* START *

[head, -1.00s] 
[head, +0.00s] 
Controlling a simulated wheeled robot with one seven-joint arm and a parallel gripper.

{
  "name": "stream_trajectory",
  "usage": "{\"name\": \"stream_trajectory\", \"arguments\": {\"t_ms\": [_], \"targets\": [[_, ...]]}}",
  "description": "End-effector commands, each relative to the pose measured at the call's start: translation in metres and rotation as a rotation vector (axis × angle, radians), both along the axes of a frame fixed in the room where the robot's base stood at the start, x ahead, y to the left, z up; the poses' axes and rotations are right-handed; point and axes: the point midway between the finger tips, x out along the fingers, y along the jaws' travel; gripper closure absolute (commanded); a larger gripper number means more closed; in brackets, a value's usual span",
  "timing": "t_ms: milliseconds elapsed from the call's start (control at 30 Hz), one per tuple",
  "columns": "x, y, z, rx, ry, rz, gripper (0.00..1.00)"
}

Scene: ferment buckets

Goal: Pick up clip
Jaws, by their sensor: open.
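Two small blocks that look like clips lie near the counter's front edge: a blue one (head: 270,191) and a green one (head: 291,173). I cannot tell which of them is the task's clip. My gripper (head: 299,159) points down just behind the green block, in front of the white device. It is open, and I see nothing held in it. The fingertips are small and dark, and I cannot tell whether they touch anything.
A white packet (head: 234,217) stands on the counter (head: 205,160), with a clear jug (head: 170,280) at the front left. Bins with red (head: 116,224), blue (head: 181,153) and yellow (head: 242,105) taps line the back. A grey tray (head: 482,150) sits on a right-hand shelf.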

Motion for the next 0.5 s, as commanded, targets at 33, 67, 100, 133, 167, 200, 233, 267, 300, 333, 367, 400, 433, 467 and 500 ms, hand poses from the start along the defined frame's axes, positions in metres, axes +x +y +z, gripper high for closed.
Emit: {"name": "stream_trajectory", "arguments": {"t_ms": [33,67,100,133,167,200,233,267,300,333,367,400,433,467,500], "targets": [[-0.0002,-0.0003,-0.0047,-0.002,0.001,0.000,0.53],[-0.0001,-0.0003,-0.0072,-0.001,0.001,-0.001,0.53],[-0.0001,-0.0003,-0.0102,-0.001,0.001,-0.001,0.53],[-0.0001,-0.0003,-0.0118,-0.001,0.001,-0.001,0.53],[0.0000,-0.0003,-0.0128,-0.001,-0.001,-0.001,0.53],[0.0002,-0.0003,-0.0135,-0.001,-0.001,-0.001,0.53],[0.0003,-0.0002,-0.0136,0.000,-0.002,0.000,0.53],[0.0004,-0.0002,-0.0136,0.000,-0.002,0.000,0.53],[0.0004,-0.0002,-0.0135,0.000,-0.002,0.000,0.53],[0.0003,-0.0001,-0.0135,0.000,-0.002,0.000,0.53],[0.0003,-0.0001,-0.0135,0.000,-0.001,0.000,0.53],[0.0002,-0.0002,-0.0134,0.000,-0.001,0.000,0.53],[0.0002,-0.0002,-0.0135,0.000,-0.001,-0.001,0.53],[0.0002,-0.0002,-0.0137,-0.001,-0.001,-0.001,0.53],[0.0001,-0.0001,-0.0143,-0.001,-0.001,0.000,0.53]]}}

* END *

REQUIRED WORK
Give back the whole listing exactly as it reads.

WRITTEN ANSWER
[head, -1.00s] 
[head, +0.00s] 
Controlling a simulated wheeled robot with one seven-joint arm and a parallel gripper.

{
  "name": "stream_trajectory",
  "usage": "{\"name\": \"stream_trajectory\", \"arguments\": {\"t_ms\": [_], \"targets\": [[_, ...]]}}",
  "description": "End-effector commands, each relative to the pose measured at the call's start: translation in metres and rotation as a rotation vector (axis × angle, radians), both along the axes of a frame fixed in the room where the robot's base stood at the start, x ahead, y to the left, z up; the poses' axes and rotations are right-handed; point and axes: the point midway between the finger tips, x out along the fingers, y along the jaws' travel; gripper closure absolute (commanded); a larger gripper number means more closed; in brackets, a value's usual span",
  "timing": "t_ms: milliseconds elapsed from the call's start (control at 30 Hz), one per tuple",
  "columns": "x, y, z, rx, ry, rz, gripper (0.00..1.00)"
}

Scene: ferment buckets

Goal: Pick up clip
Jaws, by their sensor: open.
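Two small blocks that look like clips lie near the counter's front edge: a blue one (head: 270,191) and a green one (head: 291,173). I cannot tell which of them is the task's clip. My gripper (head: 299,159) points down just behind the green block, in front of the white device. It is open, and I see nothing held in it. The fingertips are small and dark, and I cannot tell whether they touch anything.
A white packet (head: 234,217) stands on the counter (head: 205,160), with a clear jug (head: 170,280) at the front left. Bins with red (head: 116,224), blue (head: 181,153) and yellow (head: 242,105) taps line the back. A grey tray (head: 482,150) sits on a right-hand shelf.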

Motion for the next 0.5 s, as commanded, targets at 33, 67, 100, 133, 167, 200, 233, 267, 300, 333, 367, 400, 433, 467 and 500 ms, hand poses from the start along the defined frame's axes, positions in metres, axes +x +y +z, gripper high for closed.
Emit: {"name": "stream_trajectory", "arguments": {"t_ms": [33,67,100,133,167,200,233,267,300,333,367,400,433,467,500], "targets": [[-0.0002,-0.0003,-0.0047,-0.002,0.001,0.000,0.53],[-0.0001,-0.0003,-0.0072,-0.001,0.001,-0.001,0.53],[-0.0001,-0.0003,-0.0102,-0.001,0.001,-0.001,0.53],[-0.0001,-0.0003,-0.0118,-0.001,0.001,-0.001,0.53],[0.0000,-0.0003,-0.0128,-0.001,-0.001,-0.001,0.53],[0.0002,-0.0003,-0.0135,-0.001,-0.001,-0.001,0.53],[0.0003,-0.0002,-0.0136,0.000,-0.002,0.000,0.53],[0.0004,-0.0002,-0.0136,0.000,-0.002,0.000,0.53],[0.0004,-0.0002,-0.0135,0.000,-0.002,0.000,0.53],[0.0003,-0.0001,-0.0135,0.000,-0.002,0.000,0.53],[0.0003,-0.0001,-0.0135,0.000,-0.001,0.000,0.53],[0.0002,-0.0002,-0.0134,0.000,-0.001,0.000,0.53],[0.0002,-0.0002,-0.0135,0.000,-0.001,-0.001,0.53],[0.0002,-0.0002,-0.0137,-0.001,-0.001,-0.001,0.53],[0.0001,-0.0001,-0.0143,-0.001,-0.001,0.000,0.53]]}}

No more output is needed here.